Putting to one side the fact that the class war has never been away, because the wealthy have never stopped waging it on the working class, the facts haven't been allowed to get in the way of the headline: whatever we might be being told about "squeezing the rich", the heaviest tax burden still falls on the poorest, and always has done.

UK direct and indirect taxation taken together adds up to a regressive tax regime. Because we are taxed on what they spend, eg via VAT, the lower your income, the higher proportion goes on taxation. Once you get higher up the income scale, a lower and lower proportion goes on taxation, and more goes into savings, and some of the big items of expenditure, like private school fees, are not VATable.

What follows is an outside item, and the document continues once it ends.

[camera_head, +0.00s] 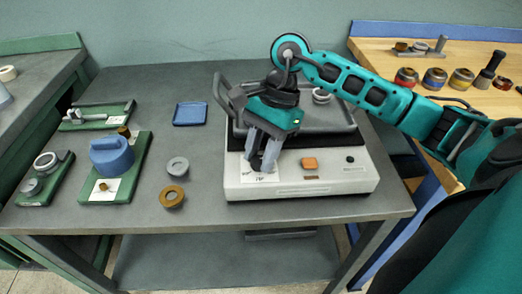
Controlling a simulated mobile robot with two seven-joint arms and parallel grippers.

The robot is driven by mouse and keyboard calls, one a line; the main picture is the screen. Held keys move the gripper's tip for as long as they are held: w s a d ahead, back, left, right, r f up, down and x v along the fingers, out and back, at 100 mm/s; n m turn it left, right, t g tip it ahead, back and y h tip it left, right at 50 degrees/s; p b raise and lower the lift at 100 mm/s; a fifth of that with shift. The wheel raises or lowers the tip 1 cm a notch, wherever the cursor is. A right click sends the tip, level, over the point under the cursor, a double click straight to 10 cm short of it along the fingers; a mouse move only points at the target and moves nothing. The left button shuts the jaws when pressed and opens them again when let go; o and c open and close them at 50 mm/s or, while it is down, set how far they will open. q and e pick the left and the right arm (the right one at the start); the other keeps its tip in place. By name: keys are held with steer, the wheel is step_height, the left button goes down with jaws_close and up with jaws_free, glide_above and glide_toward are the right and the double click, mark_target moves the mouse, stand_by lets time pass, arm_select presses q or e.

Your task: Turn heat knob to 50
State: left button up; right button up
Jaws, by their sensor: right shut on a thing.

So don't give us the "poor us" bleating.

Klassenkreig!
 
To be honest as has been pointed out on other threads. It is only going to be those on salaries or salaries + taxable bonuses that get hit by this. Most folks who run their own business, whether it be a law firm or similar will be able to re-structure their payment methods to void paying the extra tax. Inf act I would go as far as to say they probably don't even need to restructure this, as they are probably already claiming minimum wage and taking the rest in Capital gains, dividends and what have you.

Yeah, it's just a bit of redwash imo.
 
If you are on 150k a year and you can't hide four grand you need to sack your accountant.
If you are self employed, you make your wife a partner. Then you're both on £75, paying 40% on the £38 - £75 section and 20% on the portion below that, and even if she's got a wee job paying her £65k, you're still both below the threshold.
 
If you are self employed, you make your wife a partner. Then you're both on £75, paying 40% on the £38 - £75 section and 20% on the portion below that, and even if she's got a wee job paying her £65k, you're still both below the threshold.

Thats just one of many legal manipulations high earners can use to appear to be earning less isn't it?

Which is why I can't see this budget as much more than the same old political gamesmanship.